What I thought that meant: telling us about unique sculpture materials and paint mixtures.
What that actually meant: an 84yo woman gingerly holding a beautifully beaded and embroidered dress (apparently from Ukraine and at least 200 years old) and, with tears in her eyes, showing how each individual thread was spun by hand and weaved into place on a cottage floor loom, with bright blue silk embroidery thread and hand-blown beads intricately piercing the work of other labor for days upon days, as the labor of a dozen talented people came together to make something so beautiful for a village girl’s wedding day.
What it also meant: in 1948, a young girl lived in a cramped tenement-like third floor apartment in Manhattan, with a father who had just joined them after not having been allowed to escape through Poland with his pregnant wife nine years earlier. She sits in her father’s lap and watches with wide, quiet eyes as her mother’s deft hands fly across fabric with bright blue silk thread (echoing hands from over a century years earlier). Thread that her mother had salvaged from white embroidery scraps at the tailor’s shop where she worked and spent the last few days carefully dying in the kitchen sink and drying on the roof.
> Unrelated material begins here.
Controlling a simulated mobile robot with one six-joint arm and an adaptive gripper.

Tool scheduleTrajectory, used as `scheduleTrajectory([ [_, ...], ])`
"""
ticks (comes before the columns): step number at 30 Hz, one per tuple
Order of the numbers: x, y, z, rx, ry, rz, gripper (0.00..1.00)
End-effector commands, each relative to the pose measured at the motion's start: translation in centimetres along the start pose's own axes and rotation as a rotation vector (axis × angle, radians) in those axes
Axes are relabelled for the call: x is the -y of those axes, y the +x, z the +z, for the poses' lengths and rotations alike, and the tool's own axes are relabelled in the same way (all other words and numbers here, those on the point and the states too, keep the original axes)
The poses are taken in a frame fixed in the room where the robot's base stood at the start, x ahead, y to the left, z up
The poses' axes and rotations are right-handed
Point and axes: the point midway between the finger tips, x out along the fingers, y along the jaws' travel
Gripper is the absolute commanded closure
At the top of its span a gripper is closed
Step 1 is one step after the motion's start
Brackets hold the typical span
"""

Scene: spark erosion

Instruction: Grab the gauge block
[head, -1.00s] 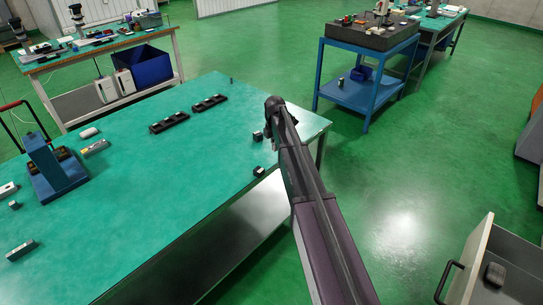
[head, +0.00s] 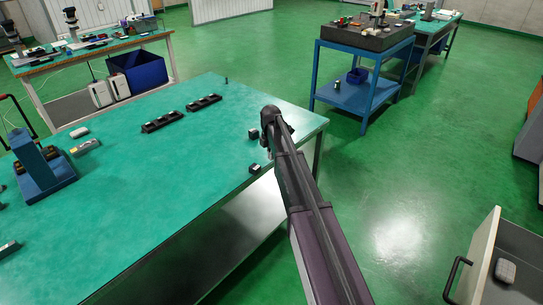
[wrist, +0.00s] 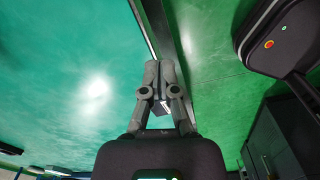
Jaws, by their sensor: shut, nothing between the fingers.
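Two small dark blocks lie near the right edge of the green-topped table: one block (head: 254,134) is just left of my gripper (head: 270,116), the other block (head: 254,168) is nearer the front edge. I cannot tell which of them, if either, is the gauge block. In the wrist view my gripper (wrist: 160,68) has its two fingers together, with nothing held. A small dark block with a pale face (wrist: 160,106) shows behind the finger links, beyond them. In the head view my own arm hides the fingertips.
The green table (head: 200,150) also carries two black racks (head: 163,122) and a blue stand (head: 42,172). A blue cart (head: 362,95) stands behind right. An open drawer (head: 480,262) is at lower right. The table's middle is clear.

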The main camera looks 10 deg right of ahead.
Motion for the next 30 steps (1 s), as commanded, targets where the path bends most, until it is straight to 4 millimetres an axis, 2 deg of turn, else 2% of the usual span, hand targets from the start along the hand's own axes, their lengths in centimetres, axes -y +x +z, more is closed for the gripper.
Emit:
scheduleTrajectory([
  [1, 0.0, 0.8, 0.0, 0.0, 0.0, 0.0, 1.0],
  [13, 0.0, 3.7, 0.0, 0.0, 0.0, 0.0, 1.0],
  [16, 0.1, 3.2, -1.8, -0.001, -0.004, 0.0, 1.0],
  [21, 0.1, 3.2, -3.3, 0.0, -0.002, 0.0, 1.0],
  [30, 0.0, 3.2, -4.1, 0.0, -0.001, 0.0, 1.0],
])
The dress is in the traditional Hungarian fashion and is folded across her mother’s lap: her mother doesn’t had a pattern, but she doesn’t need one to make her daughter’s dress for the fifth grade dance. The dress would end up differing significantly from the pure white, petticoated first communion dresses worn by her daughter’s majority-Catholic classmates, but the young girl would love it all the more for its uniqueness and bright blue thread.
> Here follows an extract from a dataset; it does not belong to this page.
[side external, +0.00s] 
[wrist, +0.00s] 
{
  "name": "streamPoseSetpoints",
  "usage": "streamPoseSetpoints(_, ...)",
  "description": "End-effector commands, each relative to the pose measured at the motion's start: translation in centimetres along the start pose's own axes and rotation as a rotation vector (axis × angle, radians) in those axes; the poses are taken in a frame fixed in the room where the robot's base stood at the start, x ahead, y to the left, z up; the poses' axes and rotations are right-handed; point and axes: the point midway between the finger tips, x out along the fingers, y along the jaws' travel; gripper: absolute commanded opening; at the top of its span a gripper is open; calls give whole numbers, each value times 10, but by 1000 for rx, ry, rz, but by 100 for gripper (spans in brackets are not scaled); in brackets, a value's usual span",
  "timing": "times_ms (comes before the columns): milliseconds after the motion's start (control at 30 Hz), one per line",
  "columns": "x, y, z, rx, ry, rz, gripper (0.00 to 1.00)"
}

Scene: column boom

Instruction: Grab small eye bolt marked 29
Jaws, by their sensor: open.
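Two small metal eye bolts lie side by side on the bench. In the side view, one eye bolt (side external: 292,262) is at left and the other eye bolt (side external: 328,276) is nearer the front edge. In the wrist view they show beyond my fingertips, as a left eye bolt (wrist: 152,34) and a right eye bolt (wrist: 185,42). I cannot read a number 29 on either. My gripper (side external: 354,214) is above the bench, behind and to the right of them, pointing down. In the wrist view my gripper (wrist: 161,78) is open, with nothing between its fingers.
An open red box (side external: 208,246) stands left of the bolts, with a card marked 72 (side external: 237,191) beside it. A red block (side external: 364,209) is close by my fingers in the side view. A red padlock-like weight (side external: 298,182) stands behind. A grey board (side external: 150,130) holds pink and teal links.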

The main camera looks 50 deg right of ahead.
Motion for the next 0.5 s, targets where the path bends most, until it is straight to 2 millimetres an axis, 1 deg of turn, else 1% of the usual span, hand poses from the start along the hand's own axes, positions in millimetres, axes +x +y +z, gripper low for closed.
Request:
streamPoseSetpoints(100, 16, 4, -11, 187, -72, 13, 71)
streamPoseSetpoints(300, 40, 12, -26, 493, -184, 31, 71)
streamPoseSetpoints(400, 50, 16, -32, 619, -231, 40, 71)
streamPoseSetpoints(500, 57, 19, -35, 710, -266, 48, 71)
And now, that same young girl (and maybe also the villager from 19th century Ukraine) stands in front of us, trying not to clutch the old fabric too hard as her voice shakes with the emotion of all the love and humanity that is poured into the labor of art. The village girl and the girl in the Bronx were very different people: different centuries, different religions, different ages, and different continents. But the love in the stitches and beads on their dresses was the same. And she tells us that when we look at the labor of art, we don’t just see the work to create that piece - we see the labor of our own creations and the creations of others for us, and the value in something so seemingly frivolous.
But, maybe more importantly, she says that we only admire this piece in a museum because it happened to survive the love of the wearer and those who owned it afterwards, but there have been quite literally billions of small, quiet works of art in billions of small, quiet homes all over the world, for millennia. That your grandmother’s quilt is used as a picnic blanket just as Van Gogh’s works hung in his poor friends’ hallways. That your father’s hand-painted model plane sets are displayed in your parents’ livingroom as Grecian vases are displayed in museums. That your older sister’s engineering drawings in a steady, fine-lined hand are akin to Da Vinci’s scribbles of flying machines.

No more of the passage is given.